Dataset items
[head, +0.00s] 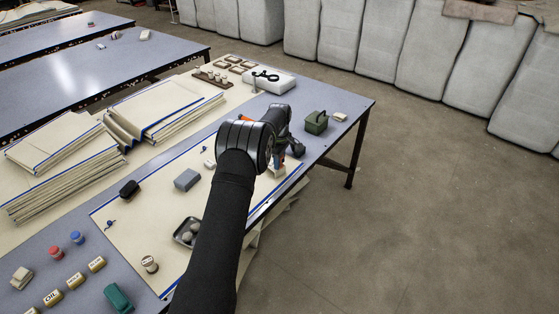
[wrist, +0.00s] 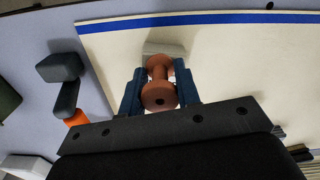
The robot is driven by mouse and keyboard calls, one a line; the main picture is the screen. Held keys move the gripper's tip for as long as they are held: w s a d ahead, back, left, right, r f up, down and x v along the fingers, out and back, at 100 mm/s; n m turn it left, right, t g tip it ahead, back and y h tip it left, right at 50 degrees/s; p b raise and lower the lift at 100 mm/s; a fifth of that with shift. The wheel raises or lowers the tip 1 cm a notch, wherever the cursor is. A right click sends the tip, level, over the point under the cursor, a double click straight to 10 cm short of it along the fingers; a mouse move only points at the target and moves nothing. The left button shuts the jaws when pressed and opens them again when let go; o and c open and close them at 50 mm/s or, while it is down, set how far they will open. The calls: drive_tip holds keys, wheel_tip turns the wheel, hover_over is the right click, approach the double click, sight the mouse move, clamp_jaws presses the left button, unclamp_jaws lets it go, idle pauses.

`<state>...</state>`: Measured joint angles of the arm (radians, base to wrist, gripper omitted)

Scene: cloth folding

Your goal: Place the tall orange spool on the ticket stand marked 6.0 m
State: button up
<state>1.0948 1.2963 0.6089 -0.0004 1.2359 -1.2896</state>
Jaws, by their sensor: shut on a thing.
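The tall orange spool (wrist: 159,93) is between the two blue fingers of my gripper (wrist: 160,92) in the wrist view. The fingers are shut on it, one on each side, and its round end faces the camera. A pale grey block (wrist: 165,48) shows just beyond the spool; I cannot read any mark on it or tell if they touch. In the head view my gripper (head: 279,166) is over the right edge of the cream cloth, partly hidden by my arm. Several tan labelled stands (head: 75,280) are at the lower left; their print is too small to read surely.
The cream cloth (head: 130,222) with blue edging carries a grey block (head: 187,179), a black tray of stones (head: 187,231) and a small spool (head: 149,264). Red (head: 55,252) and blue (head: 77,237) spools stand left.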

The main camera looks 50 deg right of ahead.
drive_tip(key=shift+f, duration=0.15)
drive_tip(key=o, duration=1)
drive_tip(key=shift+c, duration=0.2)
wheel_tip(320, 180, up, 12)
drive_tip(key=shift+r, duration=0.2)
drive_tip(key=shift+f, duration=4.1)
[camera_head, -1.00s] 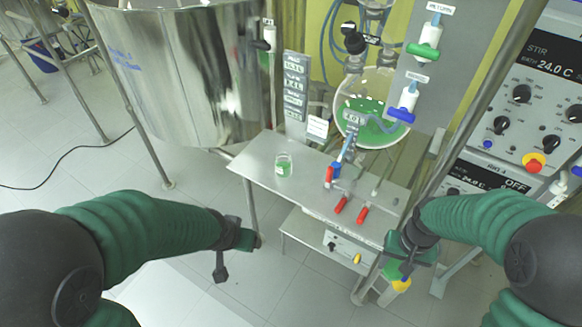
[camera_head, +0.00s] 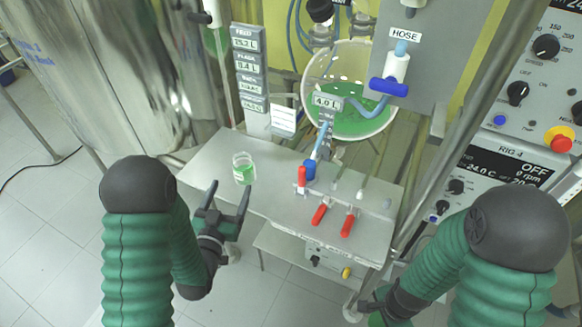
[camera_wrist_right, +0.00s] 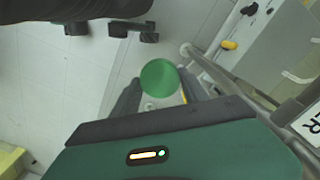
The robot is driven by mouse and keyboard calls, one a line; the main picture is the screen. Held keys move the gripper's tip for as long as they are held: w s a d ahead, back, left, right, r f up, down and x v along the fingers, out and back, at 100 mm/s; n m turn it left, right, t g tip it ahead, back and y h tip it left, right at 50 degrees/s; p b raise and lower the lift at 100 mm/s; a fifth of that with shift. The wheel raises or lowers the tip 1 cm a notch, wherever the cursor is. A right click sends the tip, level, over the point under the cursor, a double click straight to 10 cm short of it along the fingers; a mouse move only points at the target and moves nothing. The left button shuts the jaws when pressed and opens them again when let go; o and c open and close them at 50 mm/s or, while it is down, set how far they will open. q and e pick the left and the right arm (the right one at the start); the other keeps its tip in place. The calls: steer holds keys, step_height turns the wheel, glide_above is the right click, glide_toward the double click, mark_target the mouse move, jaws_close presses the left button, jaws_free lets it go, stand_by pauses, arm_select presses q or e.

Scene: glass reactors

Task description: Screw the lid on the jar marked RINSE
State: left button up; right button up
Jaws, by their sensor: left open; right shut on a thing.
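A small clear glass jar (camera_head: 243,170) with green contents and a pale label stands without a lid on the grey metal bench (camera_head: 205,158), near its left end. I cannot read the label. My left gripper (camera_head: 229,191) is open and empty, its fingers pointing up toward the jar from just in front of the bench edge, apart from the jar. A round green lid (camera_wrist_right: 160,77) is between the fingers of my right gripper (camera_wrist_right: 158,88), which is shut on it.
Red-handled valves (camera_head: 320,214) and a blue-capped fitting (camera_head: 310,170) are on the bench right of the jar. A round glass reactor (camera_head: 349,90) with green liquid hangs behind. A steel tank (camera_head: 110,80) is at left, a control panel (camera_head: 535,90) at right.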

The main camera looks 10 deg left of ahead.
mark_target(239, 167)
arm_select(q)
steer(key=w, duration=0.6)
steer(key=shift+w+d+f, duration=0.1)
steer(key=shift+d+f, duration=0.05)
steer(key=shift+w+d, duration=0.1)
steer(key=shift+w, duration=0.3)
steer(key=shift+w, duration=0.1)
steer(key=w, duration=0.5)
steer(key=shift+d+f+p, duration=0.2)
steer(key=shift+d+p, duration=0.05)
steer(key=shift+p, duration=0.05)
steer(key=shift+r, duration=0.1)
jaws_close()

- [Work instructions]: Above this instruction are the records; retype exactly the lines from the one containing "Scene: glass reactors" up to and including the one containing "State: left button up; right button up".

- [Answer below]:
Scene: glass reactors

Task description: Screw the lid on the jar marked RINSE
State: left button up; right button up

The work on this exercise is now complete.